╭─ INFORMATION PROVIDED

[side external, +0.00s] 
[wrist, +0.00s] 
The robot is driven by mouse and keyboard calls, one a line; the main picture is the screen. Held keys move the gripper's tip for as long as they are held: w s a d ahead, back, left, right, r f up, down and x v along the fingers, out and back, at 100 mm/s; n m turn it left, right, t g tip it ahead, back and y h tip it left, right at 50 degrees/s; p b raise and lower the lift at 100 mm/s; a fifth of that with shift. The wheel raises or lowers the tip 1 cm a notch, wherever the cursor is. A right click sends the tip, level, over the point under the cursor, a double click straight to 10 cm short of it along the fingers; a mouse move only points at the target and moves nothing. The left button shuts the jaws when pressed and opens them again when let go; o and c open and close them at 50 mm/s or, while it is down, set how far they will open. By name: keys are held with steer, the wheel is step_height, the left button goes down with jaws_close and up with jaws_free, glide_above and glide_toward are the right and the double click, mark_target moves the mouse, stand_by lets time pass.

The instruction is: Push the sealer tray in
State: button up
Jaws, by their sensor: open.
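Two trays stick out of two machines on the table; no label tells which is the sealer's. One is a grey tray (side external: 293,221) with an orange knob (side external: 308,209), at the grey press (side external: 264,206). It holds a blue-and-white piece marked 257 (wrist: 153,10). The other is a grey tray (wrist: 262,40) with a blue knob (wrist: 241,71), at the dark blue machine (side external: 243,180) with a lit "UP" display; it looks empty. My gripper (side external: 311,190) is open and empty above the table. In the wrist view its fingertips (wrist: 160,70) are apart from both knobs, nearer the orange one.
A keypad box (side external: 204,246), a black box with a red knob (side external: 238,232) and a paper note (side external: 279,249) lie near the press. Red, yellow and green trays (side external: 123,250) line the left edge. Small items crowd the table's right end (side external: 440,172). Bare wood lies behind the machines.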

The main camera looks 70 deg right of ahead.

╰─

*WORK INSTRUCTIONS:*
Nothing but the lines from the line that contains "The instruction is: Push the sealer tray in" through the line that contains "State: button up" should be given again, each exactly as it stands, both ends included.

*FINAL RESULT:*
The instruction is: Push the sealer tray in
State: button up

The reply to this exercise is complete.